+++ Given information
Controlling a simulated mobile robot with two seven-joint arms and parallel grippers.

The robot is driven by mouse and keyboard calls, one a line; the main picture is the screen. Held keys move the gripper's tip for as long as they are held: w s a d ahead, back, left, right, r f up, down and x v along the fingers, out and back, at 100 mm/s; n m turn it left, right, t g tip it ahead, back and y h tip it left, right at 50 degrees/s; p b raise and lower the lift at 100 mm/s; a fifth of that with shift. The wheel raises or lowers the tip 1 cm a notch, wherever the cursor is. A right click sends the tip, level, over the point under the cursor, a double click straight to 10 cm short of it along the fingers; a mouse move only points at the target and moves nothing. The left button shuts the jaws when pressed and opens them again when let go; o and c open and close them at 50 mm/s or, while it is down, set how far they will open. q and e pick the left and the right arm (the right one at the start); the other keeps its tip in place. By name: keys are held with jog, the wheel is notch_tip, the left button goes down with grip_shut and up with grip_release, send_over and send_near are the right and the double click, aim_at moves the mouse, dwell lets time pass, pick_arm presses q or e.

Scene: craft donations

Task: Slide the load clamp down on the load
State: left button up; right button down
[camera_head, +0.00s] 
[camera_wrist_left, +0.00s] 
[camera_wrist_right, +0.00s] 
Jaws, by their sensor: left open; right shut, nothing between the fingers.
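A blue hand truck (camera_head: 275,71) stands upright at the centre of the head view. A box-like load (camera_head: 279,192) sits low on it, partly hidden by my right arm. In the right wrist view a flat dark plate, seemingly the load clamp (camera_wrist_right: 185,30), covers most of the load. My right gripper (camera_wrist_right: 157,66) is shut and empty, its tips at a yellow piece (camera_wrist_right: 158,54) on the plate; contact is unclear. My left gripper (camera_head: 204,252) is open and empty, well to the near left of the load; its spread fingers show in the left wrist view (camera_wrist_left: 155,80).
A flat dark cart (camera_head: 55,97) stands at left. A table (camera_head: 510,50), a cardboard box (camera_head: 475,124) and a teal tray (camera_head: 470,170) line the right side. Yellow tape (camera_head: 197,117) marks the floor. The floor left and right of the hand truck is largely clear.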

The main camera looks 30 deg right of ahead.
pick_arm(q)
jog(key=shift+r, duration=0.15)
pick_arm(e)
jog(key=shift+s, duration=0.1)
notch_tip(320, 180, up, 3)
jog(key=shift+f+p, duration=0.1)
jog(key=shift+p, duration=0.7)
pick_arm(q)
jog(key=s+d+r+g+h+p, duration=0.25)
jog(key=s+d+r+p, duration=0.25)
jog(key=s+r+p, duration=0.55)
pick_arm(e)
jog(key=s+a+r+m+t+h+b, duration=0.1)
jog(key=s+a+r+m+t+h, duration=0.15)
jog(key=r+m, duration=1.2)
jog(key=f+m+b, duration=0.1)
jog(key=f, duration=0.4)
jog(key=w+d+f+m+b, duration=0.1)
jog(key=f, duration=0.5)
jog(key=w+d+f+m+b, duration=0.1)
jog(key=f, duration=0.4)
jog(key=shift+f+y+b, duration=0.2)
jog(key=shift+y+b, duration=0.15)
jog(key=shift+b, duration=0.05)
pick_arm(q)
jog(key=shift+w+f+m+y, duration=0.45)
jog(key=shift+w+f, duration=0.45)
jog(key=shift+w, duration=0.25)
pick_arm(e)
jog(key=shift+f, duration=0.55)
++++++
# The exercise
Output the listing above exactly as it appears.

# Result for this exercise
Controlling a simulated mobile robot with two seven-joint arms and parallel grippers.

The robot is driven by mouse and keyboard calls, one a line; the main picture is the screen. Held keys move the gripper's tip for as long as they are held: w s a d ahead, back, left, right, r f up, down and x v along the fingers, out and back, at 100 mm/s; n m turn it left, right, t g tip it ahead, back and y h tip it left, right at 50 degrees/s; p b raise and lower the lift at 100 mm/s; a fifth of that with shift. The wheel raises or lowers the tip 1 cm a notch, wherever the cursor is. A right click sends the tip, level, over the point under the cursor, a double click straight to 10 cm short of it along the fingers; a mouse move only points at the target and moves nothing. The left button shuts the jaws when pressed and opens them again when let go; o and c open and close them at 50 mm/s or, while it is down, set how far they will open. q and e pick the left and the right arm (the right one at the start); the other keeps its tip in place. By name: keys are held with jog, the wheel is notch_tip, the left button goes down with grip_shut and up with grip_release, send_over and send_near are the right and the double click, aim_at moves the mouse, dwell lets time pass, pick_arm presses q or e.

Scene: craft donations

Task: Slide the load clamp down on the load
State: left button up; right button down
[camera_head, +0.00s] 
[camera_wrist_left, +0.00s] 
[camera_wrist_right, +0.00s] 
Jaws, by their sensor: left open; right shut, nothing between the fingers.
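A blue hand truck (camera_head: 275,71) stands upright at the centre of the head view. A box-like load (camera_head: 279,192) sits low on it, partly hidden by my right arm. In the right wrist view a flat dark plate, seemingly the load clamp (camera_wrist_right: 185,30), covers most of the load. My right gripper (camera_wrist_right: 157,66) is shut and empty, its tips at a yellow piece (camera_wrist_right: 158,54) on the plate; contact is unclear. My left gripper (camera_head: 204,252) is open and empty, well to the near left of the load; its spread fingers show in the left wrist view (camera_wrist_left: 155,80).
A flat dark cart (camera_head: 55,97) stands at left. A table (camera_head: 510,50), a cardboard box (camera_head: 475,124) and a teal tray (camera_head: 470,170) line the right side. Yellow tape (camera_head: 197,117) marks the floor. The floor left and right of the hand truck is largely clear.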

The main camera looks 30 deg right of ahead.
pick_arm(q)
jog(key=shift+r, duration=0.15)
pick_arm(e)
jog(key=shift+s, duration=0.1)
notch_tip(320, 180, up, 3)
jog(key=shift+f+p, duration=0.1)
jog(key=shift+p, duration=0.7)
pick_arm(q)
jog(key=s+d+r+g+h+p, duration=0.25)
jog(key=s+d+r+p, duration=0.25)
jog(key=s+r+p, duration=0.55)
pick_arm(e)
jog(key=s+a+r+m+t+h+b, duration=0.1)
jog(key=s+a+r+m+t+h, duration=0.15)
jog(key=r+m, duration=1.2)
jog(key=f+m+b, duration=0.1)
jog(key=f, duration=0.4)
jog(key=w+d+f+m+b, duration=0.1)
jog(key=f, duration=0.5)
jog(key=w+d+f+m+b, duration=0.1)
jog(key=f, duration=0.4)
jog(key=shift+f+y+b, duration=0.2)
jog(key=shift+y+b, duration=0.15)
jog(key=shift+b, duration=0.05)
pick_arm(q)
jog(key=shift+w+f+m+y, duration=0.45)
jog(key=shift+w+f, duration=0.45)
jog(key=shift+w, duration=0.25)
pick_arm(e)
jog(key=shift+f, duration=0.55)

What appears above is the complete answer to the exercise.